* Stated goal: Write out, precisely and in full, each line of the material.

* Data extract:
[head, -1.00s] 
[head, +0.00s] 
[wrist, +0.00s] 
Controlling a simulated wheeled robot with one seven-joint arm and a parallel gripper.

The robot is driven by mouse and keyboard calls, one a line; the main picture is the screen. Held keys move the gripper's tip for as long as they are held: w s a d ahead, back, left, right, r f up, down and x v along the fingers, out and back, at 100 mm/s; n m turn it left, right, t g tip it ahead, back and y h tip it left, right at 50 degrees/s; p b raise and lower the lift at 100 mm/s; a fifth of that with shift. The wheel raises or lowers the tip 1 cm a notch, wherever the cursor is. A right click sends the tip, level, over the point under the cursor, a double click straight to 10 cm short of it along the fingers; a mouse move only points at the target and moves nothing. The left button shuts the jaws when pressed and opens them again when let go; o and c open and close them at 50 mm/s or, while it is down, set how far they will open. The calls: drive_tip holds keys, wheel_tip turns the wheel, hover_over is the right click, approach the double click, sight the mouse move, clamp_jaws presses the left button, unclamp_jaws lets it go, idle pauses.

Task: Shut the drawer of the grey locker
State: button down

* Exercise output:
[head, -1.00s] 
[head, +0.00s] 
[wrist, +0.00s] 
Controlling a simulated wheeled robot with one seven-joint arm and a parallel gripper.

The robot is driven by mouse and keyboard calls, one a line; the main picture is the screen. Held keys move the gripper's tip for as long as they are held: w s a d ahead, back, left, right, r f up, down and x v along the fingers, out and back, at 100 mm/s; n m turn it left, right, t g tip it ahead, back and y h tip it left, right at 50 degrees/s; p b raise and lower the lift at 100 mm/s; a fifth of that with shift. The wheel raises or lowers the tip 1 cm a notch, wherever the cursor is. A right click sends the tip, level, over the point under the cursor, a double click straight to 10 cm short of it along the fingers; a mouse move only points at the target and moves nothing. The left button shuts the jaws when pressed and opens them again when let go; o and c open and close them at 50 mm/s or, while it is down, set how far they will open. The calls: drive_tip holds keys, wheel_tip turns the wheel, hover_over is the right click, approach the double click, sight the mouse move, clamp_jaws presses the left button, unclamp_jaws lets it go, idle pauses.

Task: Shut the drawer of the grey locker
State: button down

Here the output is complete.